**Exercise instructions:**
Within the data that follows, set down exactly the lines from the one containing "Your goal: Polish" through the one containing "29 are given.", both ends included.

**Data for this exercise:**
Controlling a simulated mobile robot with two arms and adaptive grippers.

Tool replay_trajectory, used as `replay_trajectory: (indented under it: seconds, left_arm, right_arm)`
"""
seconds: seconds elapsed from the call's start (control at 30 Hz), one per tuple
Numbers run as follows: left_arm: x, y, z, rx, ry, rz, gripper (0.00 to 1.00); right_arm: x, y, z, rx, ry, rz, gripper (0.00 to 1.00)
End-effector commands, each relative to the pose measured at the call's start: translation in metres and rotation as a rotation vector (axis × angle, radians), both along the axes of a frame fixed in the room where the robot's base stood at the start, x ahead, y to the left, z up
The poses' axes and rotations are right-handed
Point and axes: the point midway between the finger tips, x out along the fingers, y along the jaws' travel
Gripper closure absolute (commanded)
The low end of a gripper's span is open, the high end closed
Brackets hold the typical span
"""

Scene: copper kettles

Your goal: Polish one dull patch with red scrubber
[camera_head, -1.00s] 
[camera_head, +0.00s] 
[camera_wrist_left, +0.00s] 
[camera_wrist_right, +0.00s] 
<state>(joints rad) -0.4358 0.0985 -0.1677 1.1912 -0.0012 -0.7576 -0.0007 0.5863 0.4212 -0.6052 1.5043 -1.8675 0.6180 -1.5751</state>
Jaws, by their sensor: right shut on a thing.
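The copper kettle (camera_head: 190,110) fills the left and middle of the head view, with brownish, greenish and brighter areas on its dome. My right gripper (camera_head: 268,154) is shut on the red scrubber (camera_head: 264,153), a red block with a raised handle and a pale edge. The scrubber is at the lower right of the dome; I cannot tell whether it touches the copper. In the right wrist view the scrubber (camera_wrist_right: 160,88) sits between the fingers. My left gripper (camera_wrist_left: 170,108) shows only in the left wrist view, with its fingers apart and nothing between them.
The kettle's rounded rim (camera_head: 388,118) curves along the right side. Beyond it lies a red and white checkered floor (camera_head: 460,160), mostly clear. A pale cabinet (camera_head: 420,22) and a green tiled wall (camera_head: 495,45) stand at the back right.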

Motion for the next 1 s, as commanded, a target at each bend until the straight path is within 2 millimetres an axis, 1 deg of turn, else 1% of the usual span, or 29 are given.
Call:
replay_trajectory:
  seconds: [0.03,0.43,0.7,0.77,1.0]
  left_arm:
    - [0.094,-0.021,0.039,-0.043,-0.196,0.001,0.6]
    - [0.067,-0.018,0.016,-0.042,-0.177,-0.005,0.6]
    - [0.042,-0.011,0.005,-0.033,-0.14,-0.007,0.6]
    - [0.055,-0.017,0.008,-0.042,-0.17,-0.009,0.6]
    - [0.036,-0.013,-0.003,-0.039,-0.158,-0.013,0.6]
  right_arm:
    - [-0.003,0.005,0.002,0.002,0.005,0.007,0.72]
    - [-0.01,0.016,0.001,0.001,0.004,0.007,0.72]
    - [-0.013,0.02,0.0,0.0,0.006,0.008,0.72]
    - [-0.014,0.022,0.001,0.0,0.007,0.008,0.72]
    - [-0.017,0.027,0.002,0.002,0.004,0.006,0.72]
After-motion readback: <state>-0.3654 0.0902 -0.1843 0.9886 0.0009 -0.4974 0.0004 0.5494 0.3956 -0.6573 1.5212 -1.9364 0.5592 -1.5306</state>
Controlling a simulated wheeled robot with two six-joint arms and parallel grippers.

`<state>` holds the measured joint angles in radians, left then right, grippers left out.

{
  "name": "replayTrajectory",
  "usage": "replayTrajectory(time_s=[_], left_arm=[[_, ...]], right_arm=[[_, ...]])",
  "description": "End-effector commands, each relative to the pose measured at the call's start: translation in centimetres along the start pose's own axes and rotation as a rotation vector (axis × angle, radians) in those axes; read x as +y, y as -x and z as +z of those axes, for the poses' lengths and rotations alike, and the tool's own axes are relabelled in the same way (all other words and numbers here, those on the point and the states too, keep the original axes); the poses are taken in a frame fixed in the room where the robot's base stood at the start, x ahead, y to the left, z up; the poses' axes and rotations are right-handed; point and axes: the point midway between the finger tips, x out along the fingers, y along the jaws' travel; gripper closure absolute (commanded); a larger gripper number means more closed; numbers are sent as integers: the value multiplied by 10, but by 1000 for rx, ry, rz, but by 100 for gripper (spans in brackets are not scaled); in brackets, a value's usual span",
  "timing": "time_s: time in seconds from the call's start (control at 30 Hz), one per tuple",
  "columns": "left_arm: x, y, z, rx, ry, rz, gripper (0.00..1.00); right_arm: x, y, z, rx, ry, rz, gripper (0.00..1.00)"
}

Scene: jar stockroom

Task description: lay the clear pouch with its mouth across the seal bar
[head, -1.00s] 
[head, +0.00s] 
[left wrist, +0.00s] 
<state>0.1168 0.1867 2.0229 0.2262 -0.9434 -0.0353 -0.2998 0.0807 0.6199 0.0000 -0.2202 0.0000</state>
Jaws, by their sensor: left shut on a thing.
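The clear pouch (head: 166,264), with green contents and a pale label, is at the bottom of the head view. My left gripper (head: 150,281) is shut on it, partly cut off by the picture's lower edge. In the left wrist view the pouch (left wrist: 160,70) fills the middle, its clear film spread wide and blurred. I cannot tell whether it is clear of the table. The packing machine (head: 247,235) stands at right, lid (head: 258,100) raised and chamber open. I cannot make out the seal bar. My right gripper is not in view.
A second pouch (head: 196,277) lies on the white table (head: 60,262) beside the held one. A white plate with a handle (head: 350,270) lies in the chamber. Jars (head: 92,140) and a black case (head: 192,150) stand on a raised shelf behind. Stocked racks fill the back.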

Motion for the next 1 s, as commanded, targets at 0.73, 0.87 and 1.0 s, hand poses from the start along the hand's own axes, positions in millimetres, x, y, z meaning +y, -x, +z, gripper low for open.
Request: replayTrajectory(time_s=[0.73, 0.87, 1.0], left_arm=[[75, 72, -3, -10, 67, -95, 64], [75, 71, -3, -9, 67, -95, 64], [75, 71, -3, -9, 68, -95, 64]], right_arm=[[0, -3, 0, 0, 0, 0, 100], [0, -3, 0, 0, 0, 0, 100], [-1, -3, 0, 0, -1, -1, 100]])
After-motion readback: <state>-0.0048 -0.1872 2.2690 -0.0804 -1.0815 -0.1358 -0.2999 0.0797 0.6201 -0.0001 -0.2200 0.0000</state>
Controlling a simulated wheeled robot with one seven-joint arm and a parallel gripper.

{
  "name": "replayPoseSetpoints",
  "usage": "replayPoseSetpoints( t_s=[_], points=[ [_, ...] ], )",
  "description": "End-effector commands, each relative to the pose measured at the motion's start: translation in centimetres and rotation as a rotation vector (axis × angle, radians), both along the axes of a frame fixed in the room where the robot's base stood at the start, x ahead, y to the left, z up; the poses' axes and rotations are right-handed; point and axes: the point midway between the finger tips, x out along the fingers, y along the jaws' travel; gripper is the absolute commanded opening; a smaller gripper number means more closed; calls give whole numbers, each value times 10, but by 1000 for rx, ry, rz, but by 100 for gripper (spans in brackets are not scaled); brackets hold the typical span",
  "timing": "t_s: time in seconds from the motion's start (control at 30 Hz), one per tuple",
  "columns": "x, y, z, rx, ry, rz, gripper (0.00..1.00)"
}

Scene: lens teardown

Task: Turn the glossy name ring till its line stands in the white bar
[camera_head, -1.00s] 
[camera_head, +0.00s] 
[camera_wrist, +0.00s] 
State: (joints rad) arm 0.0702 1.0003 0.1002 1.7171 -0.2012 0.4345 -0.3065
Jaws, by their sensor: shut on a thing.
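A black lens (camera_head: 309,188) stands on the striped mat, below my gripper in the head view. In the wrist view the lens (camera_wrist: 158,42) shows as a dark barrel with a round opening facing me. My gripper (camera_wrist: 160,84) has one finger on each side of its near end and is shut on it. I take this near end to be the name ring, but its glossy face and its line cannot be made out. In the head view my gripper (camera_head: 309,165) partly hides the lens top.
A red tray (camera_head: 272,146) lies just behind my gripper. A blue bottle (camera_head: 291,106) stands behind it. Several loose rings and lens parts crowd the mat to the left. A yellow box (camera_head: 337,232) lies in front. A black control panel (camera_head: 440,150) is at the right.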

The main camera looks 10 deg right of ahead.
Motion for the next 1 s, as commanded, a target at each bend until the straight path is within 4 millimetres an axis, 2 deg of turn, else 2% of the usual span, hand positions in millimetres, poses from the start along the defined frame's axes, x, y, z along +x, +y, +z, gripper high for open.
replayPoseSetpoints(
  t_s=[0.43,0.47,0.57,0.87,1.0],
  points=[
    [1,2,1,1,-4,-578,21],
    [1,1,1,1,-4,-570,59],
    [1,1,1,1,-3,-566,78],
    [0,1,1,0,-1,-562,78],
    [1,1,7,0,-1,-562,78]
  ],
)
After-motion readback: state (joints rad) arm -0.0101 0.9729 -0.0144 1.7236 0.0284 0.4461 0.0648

**Exercise output:**
Your goal: Polish one dull patch with red scrubber
[camera_head, -1.00s] 
[camera_head, +0.00s] 
[camera_wrist_left, +0.00s] 
[camera_wrist_right, +0.00s] 
<state>(joints rad) -0.4358 0.0985 -0.1677 1.1912 -0.0012 -0.7576 -0.0007 0.5863 0.4212 -0.6052 1.5043 -1.8675 0.6180 -1.5751</state>
Jaws, by their sensor: right shut on a thing.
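The copper kettle (camera_head: 190,110) fills the left and middle of the head view, with brownish, greenish and brighter areas on its dome. My right gripper (camera_head: 268,154) is shut on the red scrubber (camera_head: 264,153), a red block with a raised handle and a pale edge. The scrubber is at the lower right of the dome; I cannot tell whether it touches the copper. In the right wrist view the scrubber (camera_wrist_right: 160,88) sits between the fingers. My left gripper (camera_wrist_left: 170,108) shows only in the left wrist view, with its fingers apart and nothing between them.
The kettle's rounded rim (camera_head: 388,118) curves along the right side. Beyond it lies a red and white checkered floor (camera_head: 460,160), mostly clear. A pale cabinet (camera_head: 420,22) and a green tiled wall (camera_head: 495,45) stand at the back right.

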Motion for the next 1 s, as commanded, a target at each bend until the straight path is within 2 millimetres an axis, 1 deg of turn, else 1% of the usual span, or 29 are given.

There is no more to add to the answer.